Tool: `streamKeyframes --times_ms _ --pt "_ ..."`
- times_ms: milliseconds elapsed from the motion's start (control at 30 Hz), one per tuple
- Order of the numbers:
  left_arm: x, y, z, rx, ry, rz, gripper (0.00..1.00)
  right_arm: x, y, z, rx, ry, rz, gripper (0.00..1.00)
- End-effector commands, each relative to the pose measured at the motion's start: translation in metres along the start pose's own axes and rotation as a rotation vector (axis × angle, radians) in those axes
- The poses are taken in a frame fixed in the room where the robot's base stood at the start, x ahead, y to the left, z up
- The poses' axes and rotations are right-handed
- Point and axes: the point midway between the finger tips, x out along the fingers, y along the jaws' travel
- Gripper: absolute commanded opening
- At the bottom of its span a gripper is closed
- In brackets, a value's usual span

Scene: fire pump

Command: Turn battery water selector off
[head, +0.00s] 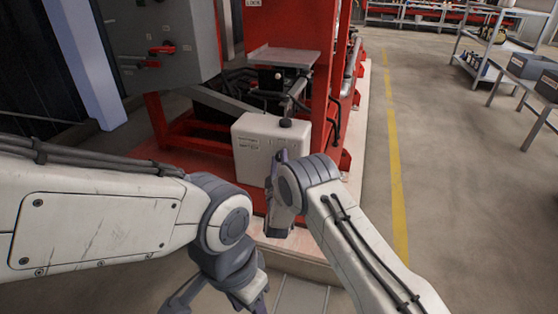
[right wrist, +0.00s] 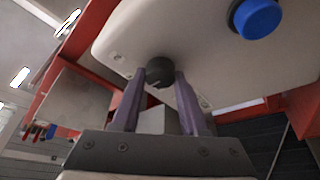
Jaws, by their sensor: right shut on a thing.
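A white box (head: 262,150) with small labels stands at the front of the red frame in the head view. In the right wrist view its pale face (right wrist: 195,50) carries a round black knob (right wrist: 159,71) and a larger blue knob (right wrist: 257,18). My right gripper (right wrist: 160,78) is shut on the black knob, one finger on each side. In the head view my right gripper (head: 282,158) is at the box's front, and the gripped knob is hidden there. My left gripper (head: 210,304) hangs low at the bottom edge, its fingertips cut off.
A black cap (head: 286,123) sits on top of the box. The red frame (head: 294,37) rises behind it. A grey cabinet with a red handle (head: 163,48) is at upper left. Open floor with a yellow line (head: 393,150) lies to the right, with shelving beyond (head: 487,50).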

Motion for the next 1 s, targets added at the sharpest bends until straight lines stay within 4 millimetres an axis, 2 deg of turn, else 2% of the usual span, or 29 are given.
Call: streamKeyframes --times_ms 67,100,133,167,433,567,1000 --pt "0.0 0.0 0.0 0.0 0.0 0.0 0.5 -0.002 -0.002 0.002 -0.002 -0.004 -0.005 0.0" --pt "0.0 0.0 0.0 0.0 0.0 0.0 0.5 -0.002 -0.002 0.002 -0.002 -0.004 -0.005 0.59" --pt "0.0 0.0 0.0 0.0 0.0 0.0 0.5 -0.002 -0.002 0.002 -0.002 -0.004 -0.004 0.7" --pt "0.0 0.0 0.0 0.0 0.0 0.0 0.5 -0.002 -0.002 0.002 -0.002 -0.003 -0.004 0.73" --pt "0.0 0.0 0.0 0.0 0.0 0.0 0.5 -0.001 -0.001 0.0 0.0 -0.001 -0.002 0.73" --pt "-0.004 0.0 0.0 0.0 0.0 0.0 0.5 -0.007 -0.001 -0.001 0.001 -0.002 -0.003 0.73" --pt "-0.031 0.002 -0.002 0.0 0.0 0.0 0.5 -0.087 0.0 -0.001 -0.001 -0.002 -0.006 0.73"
__________
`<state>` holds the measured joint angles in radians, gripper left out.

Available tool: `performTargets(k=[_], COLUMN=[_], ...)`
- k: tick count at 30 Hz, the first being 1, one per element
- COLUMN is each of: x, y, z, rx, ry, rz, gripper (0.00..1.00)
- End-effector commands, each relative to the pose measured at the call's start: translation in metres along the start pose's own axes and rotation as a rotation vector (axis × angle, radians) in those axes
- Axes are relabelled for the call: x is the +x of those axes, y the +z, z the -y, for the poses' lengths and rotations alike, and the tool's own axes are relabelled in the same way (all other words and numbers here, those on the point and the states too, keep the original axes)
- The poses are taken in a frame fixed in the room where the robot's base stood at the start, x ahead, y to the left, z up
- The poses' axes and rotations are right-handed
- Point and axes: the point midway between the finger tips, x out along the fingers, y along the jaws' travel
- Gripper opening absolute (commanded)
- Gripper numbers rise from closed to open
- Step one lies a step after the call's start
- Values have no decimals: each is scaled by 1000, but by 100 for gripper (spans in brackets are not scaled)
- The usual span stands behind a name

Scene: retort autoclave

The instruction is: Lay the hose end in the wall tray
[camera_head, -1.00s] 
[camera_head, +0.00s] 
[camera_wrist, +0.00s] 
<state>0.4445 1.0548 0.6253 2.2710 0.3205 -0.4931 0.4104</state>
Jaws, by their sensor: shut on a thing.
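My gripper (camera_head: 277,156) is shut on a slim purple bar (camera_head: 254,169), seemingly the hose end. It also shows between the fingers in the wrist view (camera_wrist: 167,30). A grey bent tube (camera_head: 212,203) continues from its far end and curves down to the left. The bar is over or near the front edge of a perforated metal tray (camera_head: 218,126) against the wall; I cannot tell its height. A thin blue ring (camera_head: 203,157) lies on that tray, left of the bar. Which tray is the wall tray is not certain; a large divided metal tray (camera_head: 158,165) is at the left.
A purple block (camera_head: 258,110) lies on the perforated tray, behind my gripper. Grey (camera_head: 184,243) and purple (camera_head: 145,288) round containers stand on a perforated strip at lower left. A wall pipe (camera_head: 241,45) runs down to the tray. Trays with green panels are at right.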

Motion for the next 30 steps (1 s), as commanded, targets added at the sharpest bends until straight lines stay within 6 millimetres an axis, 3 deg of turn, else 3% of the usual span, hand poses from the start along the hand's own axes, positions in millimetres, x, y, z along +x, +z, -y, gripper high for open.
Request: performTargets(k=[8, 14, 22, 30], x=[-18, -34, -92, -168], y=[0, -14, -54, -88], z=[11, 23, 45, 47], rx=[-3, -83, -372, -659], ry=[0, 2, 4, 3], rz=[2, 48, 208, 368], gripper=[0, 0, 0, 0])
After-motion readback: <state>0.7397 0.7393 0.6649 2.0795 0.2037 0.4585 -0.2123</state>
__________
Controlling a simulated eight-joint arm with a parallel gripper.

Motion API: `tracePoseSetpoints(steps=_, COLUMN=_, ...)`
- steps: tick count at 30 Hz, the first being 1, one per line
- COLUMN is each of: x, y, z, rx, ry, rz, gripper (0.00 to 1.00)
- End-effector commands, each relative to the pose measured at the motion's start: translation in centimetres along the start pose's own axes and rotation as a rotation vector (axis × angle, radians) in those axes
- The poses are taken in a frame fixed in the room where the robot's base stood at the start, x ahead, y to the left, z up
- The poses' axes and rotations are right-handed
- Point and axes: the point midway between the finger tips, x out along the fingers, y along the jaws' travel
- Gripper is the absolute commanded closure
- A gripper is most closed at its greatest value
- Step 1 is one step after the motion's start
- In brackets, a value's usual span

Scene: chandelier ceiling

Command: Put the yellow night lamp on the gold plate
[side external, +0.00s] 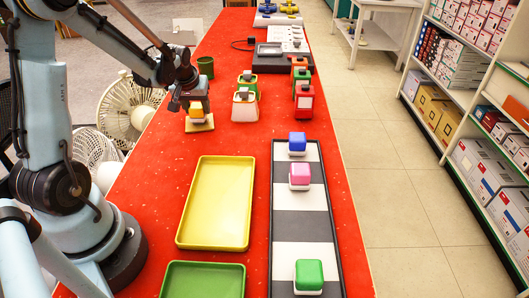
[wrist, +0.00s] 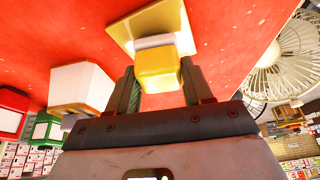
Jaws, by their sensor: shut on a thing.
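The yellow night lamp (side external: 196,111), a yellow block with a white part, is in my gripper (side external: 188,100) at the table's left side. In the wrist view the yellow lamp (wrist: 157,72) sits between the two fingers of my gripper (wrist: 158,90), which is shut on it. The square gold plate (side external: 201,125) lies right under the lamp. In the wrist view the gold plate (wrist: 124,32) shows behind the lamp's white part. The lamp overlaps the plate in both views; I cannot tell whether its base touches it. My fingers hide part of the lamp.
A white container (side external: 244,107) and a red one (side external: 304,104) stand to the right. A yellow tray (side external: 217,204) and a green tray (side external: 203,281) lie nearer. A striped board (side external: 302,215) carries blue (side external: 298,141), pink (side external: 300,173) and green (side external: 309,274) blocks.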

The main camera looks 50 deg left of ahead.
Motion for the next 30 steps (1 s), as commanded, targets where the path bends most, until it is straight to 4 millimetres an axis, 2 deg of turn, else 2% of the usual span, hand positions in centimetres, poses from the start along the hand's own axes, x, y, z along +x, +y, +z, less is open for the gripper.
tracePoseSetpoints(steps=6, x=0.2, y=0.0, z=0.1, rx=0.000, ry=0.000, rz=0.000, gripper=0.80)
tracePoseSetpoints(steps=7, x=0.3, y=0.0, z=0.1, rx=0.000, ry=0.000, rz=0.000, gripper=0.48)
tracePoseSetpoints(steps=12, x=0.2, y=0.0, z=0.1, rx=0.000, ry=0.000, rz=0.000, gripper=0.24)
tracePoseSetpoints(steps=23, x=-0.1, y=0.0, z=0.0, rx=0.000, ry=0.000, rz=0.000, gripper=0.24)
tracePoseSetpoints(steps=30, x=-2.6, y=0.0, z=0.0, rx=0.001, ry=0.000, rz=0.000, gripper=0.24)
__________
• _Exercise task_:
Reproduce exactly, and only, the lines from the one that contains "[camera_wrist, +0.00s]" down to the one that contains "<state>0.4445 1.0548 0.6253", both ends included.

• _Result_:
[camera_wrist, +0.00s] 
<state>0.4445 1.0548 0.6253 2.2710 0.3205 -0.4931 0.4104</state>

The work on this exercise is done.